Chez les Romains, la femme fait vibrer la voix du poète et chante
elle-même. Chez les Gallo-Romains, d'humbles religieuses copient, dans
le silence du cloître, les antiques manuscrits, et, à travers les
ténèbres produites par les invasions, elles contribuent ainsi à garder
le flambeau civilisateur auquel l'Evangile a donné une plus pure
lumière.

Les femmes des envahisseurs apportent à la Gaule une autre tradition
intellectuelle: la farouche tradition des chants du Nord. Lorsque la
langue léguée par Rome à la Gaule est devenue l'interprète du rude
génie des Germains, la femme du moyen âge inspire les mâles accents du
trouvère, mais malheureusement aussi la sensuelle poésie du troubadour.
Poète elle-même et prosatrice aussi, elle dote de fleurs et de fruits
une terre inculte, mais féconde. En éclairant à la lumière de sa
conscience la chronique historique, Christine de Pisan fait apparaître,
pour la première fois, dans une oeuvre française encore bien informe, la
philosophie de l'histoire. Le premier livre français que l'on peut lire
sans dictionnaire est dû à une femme, Marguerite d'Angoulême[486]. Les
femmes, qui ont largement participé au mouvement intellectuel de la
Renaissance, contribuent puissamment, par leurs oeuvres ou par leurs
conversations, à enrichir la langue du XVIe siècle, à épurer celle
du XVIIe. Elles exercent leur influence sur le génie de nos grands
écrivains, les Corneille, les Racine, les La Fontaine. Avec Mme
de Sévigné enfin, la femme prend rang parmi nos meilleurs auteurs
classiques.

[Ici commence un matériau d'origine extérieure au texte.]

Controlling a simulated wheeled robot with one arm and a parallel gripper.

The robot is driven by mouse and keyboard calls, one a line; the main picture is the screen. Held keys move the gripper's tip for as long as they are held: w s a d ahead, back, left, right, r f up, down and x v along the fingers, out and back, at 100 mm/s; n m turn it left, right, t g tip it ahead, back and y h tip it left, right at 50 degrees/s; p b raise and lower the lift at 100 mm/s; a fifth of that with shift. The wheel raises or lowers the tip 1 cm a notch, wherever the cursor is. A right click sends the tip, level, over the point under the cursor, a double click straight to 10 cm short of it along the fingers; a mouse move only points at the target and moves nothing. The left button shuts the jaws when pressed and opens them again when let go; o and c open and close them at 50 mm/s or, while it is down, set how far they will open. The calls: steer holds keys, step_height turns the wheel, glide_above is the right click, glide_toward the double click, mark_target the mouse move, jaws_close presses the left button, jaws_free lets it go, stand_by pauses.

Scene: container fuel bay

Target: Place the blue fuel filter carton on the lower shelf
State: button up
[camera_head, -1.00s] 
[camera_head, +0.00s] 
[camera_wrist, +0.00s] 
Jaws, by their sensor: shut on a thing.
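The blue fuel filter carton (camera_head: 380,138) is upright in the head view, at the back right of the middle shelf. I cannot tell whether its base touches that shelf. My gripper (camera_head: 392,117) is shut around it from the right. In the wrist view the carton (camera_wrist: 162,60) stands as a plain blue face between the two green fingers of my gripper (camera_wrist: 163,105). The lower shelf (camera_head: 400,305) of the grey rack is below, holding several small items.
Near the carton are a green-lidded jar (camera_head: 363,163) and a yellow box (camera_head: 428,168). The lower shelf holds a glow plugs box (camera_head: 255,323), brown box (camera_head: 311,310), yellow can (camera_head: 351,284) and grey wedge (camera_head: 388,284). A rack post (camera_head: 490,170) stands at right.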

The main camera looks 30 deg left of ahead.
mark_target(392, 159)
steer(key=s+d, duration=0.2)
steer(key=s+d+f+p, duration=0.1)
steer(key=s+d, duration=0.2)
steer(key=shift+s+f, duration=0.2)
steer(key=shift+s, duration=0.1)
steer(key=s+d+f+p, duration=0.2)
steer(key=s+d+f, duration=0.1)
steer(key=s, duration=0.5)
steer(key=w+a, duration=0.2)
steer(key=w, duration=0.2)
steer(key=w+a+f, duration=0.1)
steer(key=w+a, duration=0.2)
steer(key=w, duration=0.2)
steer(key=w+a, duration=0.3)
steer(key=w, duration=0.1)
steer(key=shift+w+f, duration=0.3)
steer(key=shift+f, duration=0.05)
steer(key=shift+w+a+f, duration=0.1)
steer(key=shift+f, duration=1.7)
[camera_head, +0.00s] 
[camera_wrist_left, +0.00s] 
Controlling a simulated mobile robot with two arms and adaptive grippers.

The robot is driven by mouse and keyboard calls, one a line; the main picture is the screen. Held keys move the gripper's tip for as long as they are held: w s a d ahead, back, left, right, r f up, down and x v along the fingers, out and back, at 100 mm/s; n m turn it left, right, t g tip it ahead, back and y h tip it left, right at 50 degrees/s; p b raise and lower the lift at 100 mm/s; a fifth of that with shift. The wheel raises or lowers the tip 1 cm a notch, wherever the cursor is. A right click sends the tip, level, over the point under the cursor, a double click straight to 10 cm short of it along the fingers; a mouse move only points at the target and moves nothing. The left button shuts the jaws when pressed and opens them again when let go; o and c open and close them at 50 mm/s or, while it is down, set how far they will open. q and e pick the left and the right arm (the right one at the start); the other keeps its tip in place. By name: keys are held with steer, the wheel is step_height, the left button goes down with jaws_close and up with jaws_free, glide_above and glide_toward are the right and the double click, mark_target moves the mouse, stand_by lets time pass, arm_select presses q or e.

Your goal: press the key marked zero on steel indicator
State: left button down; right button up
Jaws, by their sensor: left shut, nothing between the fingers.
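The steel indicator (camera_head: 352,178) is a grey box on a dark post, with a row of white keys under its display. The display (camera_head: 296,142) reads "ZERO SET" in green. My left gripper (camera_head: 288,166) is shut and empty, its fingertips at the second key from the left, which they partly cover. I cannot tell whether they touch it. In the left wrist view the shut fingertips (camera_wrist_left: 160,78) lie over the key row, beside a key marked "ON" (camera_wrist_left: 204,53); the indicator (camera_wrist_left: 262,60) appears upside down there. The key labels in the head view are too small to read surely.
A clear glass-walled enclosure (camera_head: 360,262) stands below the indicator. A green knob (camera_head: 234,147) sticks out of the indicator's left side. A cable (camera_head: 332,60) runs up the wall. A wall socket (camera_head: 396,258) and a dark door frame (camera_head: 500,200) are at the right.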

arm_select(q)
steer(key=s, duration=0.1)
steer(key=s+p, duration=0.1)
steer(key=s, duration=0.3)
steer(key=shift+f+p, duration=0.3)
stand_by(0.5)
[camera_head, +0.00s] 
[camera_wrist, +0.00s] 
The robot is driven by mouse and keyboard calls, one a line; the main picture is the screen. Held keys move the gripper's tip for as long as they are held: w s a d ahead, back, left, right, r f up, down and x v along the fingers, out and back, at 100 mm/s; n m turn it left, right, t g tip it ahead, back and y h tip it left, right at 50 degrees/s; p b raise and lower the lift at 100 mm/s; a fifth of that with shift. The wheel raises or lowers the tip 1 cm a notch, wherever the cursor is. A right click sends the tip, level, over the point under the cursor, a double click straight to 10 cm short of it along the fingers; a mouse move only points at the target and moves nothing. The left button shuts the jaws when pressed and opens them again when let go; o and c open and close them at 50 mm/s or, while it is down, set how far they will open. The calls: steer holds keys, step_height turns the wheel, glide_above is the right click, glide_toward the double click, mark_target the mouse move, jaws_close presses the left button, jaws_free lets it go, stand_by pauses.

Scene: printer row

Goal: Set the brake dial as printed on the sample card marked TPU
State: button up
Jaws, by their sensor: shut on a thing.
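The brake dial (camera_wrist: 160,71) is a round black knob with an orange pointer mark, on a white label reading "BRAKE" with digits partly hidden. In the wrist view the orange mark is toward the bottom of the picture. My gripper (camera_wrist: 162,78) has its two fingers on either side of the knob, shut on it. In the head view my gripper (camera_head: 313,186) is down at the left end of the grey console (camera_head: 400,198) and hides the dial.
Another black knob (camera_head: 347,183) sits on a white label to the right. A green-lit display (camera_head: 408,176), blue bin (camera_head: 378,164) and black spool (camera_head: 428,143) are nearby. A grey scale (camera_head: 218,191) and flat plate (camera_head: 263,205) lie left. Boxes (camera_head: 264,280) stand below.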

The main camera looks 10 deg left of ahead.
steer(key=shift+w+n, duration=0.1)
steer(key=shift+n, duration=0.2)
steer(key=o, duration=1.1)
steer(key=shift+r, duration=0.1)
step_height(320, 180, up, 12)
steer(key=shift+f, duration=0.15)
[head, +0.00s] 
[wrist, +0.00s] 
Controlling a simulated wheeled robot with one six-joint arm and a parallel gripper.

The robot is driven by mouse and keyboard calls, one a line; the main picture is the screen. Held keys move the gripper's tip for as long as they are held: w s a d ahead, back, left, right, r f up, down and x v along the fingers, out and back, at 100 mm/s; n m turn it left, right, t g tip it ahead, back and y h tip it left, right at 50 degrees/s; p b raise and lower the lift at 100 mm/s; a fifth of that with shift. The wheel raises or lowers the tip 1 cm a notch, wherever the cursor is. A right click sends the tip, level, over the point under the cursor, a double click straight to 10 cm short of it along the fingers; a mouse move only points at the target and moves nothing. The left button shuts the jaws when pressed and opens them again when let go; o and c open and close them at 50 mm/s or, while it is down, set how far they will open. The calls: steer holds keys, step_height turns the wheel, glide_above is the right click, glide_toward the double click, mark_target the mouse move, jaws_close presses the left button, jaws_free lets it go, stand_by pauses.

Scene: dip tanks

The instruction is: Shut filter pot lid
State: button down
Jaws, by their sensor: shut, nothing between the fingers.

Et ce n'est pas seulement la langue française qui est
redevable à Marguerite d'Angoulême, à Mme de Sévigné, à tant d'autres
femmes qui n'écrivirent pas, mais qui surent bien parler: c'est l'esprit
français lui-même qui se mire dans les oeuvres des unes, dans la
causerie des autres.

[Note 486: D. Nisard, _Histoire de la littérature française_.]

A la fin du XVIIIe siècle et au commencement du XIXe, une autre femme
personnifie l'esprit français, l'esprit français fidèle à ces traditions
spiritualistes dont les femmes de notre pays savent être les gardiennes;
l'esprit français qui, dans son vol élevé, rapide, ne se borne plus à
planer sur notre patrie, mais qui, étendant ses ailes sur le domaine
de l'étranger, saisit entre ses serres puissantes tout ce qu'il peut
s'assimiler.

J'ai tenu à indiquer le sillon lumineux que la femme a laissé dans les
lettres et particulièrement dans les lettres françaises. Mais qu'il me
soit permis de reprendre cette esquisse à un autre point de vue: la
destinée même de la femme.

Ces femmes, qui ont exercé dans la littérature une action civilisatrice,
ces femmes ont-elles su être les femmes du foyer? Oui, beaucoup d'entre
elles, et ce sont celles qui m'intéressent le plus. Que Sappho ait dû
sa gloire aux strophes qui ont gardé à travers les siècles la brûlante
empreinte d'une passion criminelle, je le déplore, mais ce n'est pas
elle que je cherche dans le groupe des neuf muses terrestres de la
Grèce: c'est Erinne, la vierge modeste qui célèbre sa _quenouille_. Ce
que je cherche encore dans les lettres helléniques, ce sont les
pages dont on a reporté l'honneur aux Pythagoriciennes, et qui, tout
apocryphes qu'elles puissent être, contiennent des réflexions si justes
et si profondes sur les attributions respectives de l'homme et de la
femme, sur les devoirs domestiques de celle-ci, sur les lumières que
l'instruction lui donne pour mieux remplir sa mission.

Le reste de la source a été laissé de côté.